### Exercise
Write out the whole listing again, exactly.

[Rows from a robot dataset]
━━━━━━━━━━━━━━━━━━━━

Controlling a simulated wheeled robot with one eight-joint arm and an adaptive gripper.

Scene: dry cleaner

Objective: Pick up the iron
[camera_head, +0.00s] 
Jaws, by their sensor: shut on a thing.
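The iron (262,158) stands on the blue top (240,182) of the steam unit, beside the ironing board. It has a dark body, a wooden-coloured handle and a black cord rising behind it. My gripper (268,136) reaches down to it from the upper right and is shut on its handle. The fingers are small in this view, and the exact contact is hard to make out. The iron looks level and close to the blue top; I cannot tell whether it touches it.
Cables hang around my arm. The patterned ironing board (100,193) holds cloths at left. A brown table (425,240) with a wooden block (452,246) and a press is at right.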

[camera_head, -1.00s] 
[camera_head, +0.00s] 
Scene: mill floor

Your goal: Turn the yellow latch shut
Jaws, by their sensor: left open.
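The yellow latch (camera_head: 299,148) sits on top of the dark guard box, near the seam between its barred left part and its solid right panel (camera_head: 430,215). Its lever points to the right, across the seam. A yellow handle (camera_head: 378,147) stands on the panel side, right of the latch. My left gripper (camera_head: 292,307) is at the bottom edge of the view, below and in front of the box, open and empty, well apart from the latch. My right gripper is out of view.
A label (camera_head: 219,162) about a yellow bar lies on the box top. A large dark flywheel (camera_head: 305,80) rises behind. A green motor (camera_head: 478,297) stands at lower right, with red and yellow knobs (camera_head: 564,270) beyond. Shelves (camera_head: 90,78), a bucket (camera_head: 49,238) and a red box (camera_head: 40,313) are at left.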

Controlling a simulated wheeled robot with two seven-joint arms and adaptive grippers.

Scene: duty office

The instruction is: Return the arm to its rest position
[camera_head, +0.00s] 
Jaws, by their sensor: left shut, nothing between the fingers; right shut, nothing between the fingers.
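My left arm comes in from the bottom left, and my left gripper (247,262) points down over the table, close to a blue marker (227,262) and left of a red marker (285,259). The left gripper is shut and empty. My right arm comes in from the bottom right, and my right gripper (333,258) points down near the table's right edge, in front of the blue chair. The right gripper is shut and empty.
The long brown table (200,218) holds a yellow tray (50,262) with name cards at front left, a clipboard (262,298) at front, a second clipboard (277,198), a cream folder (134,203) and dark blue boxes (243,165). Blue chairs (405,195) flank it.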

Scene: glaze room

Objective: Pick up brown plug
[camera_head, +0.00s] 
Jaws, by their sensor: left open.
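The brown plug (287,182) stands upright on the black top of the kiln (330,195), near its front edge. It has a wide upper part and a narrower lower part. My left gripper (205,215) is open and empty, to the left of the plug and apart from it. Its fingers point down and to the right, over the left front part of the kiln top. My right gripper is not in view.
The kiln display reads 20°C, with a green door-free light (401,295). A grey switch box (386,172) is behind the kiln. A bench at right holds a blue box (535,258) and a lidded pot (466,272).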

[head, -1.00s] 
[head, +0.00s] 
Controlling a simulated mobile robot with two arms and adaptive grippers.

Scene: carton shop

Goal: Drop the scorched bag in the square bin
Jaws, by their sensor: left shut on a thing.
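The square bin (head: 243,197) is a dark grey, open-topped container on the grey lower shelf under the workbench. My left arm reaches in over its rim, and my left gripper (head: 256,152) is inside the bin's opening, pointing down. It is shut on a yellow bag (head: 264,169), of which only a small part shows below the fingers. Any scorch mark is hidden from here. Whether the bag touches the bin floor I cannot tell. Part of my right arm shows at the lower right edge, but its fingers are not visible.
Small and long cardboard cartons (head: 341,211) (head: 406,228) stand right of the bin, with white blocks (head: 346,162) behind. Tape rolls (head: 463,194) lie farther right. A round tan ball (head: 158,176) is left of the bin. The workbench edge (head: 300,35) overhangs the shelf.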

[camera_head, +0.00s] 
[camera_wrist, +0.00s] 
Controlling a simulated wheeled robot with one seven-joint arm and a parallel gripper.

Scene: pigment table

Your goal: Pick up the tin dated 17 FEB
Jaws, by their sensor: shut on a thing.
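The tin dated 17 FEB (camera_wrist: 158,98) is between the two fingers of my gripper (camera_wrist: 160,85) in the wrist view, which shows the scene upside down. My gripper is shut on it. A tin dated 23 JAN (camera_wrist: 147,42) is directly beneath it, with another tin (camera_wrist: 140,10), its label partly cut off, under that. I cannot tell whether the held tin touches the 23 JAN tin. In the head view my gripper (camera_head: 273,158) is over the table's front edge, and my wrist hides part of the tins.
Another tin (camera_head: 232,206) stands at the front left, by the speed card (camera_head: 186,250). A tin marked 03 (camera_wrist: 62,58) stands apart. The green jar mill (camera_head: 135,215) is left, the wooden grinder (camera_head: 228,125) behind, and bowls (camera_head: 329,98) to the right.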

━━━━━━━━━━━━━━━━━━━━

### Answer below
Controlling a simulated wheeled robot with one eight-joint arm and an adaptive gripper.

Scene: dry cleaner

Objective: Pick up the iron
[camera_head, +0.00s] 
Jaws, by their sensor: shut on a thing.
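The iron (262,158) stands on the blue top (240,182) of the steam unit, beside the ironing board. It has a dark body, a wooden-coloured handle and a black cord rising behind it. My gripper (268,136) reaches down to it from the upper right and is shut on its handle. The fingers are small in this view, and the exact contact is hard to make out. The iron looks level and close to the blue top; I cannot tell whether it touches it.
Cables hang around my arm. The patterned ironing board (100,193) holds cloths at left. A brown table (425,240) with a wooden block (452,246) and a press is at right.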

[camera_head, -1.00s] 
[camera_head, +0.00s] 
Scene: mill floor

Your goal: Turn the yellow latch shut
Jaws, by their sensor: left open.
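The yellow latch (camera_head: 299,148) sits on top of the dark guard box, near the seam between its barred left part and its solid right panel (camera_head: 430,215). Its lever points to the right, across the seam. A yellow handle (camera_head: 378,147) stands on the panel side, right of the latch. My left gripper (camera_head: 292,307) is at the bottom edge of the view, below and in front of the box, open and empty, well apart from the latch. My right gripper is out of view.
A label (camera_head: 219,162) about a yellow bar lies on the box top. A large dark flywheel (camera_head: 305,80) rises behind. A green motor (camera_head: 478,297) stands at lower right, with red and yellow knobs (camera_head: 564,270) beyond. Shelves (camera_head: 90,78), a bucket (camera_head: 49,238) and a red box (camera_head: 40,313) are at left.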

Controlling a simulated wheeled robot with two seven-joint arms and adaptive grippers.

Scene: duty office

The instruction is: Return the arm to its rest position
[camera_head, +0.00s] 
Jaws, by their sensor: left shut, nothing between the fingers; right shut, nothing between the fingers.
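My left arm comes in from the bottom left, and my left gripper (247,262) points down over the table, close to a blue marker (227,262) and left of a red marker (285,259). The left gripper is shut and empty. My right arm comes in from the bottom right, and my right gripper (333,258) points down near the table's right edge, in front of the blue chair. The right gripper is shut and empty.
The long brown table (200,218) holds a yellow tray (50,262) with name cards at front left, a clipboard (262,298) at front, a second clipboard (277,198), a cream folder (134,203) and dark blue boxes (243,165). Blue chairs (405,195) flank it.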

Scene: glaze room

Objective: Pick up brown plug
[camera_head, +0.00s] 
Jaws, by their sensor: left open.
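The brown plug (287,182) stands upright on the black top of the kiln (330,195), near its front edge. It has a wide upper part and a narrower lower part. My left gripper (205,215) is open and empty, to the left of the plug and apart from it. Its fingers point down and to the right, over the left front part of the kiln top. My right gripper is not in view.
The kiln display reads 20°C, with a green door-free light (401,295). A grey switch box (386,172) is behind the kiln. A bench at right holds a blue box (535,258) and a lidded pot (466,272).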

[head, -1.00s] 
[head, +0.00s] 
Controlling a simulated mobile robot with two arms and adaptive grippers.

Scene: carton shop

Goal: Drop the scorched bag in the square bin
Jaws, by their sensor: left shut on a thing.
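The square bin (head: 243,197) is a dark grey, open-topped container on the grey lower shelf under the workbench. My left arm reaches in over its rim, and my left gripper (head: 256,152) is inside the bin's opening, pointing down. It is shut on a yellow bag (head: 264,169), of which only a small part shows below the fingers. Any scorch mark is hidden from here. Whether the bag touches the bin floor I cannot tell. Part of my right arm shows at the lower right edge, but its fingers are not visible.
Small and long cardboard cartons (head: 341,211) (head: 406,228) stand right of the bin, with white blocks (head: 346,162) behind. Tape rolls (head: 463,194) lie farther right. A round tan ball (head: 158,176) is left of the bin. The workbench edge (head: 300,35) overhangs the shelf.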

[camera_head, +0.00s] 
[camera_wrist, +0.00s] 
Controlling a simulated wheeled robot with one seven-joint arm and a parallel gripper.

Scene: pigment table

Your goal: Pick up the tin dated 17 FEB
Jaws, by their sensor: shut on a thing.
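The tin dated 17 FEB (camera_wrist: 158,98) is between the two fingers of my gripper (camera_wrist: 160,85) in the wrist view, which shows the scene upside down. My gripper is shut on it. A tin dated 23 JAN (camera_wrist: 147,42) is directly beneath it, with another tin (camera_wrist: 140,10), its label partly cut off, under that. I cannot tell whether the held tin touches the 23 JAN tin. In the head view my gripper (camera_head: 273,158) is over the table's front edge, and my wrist hides part of the tins.
Another tin (camera_head: 232,206) stands at the front left, by the speed card (camera_head: 186,250). A tin marked 03 (camera_wrist: 62,58) stands apart. The green jar mill (camera_head: 135,215) is left, the wooden grinder (camera_head: 228,125) behind, and bowls (camera_head: 329,98) to the right.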

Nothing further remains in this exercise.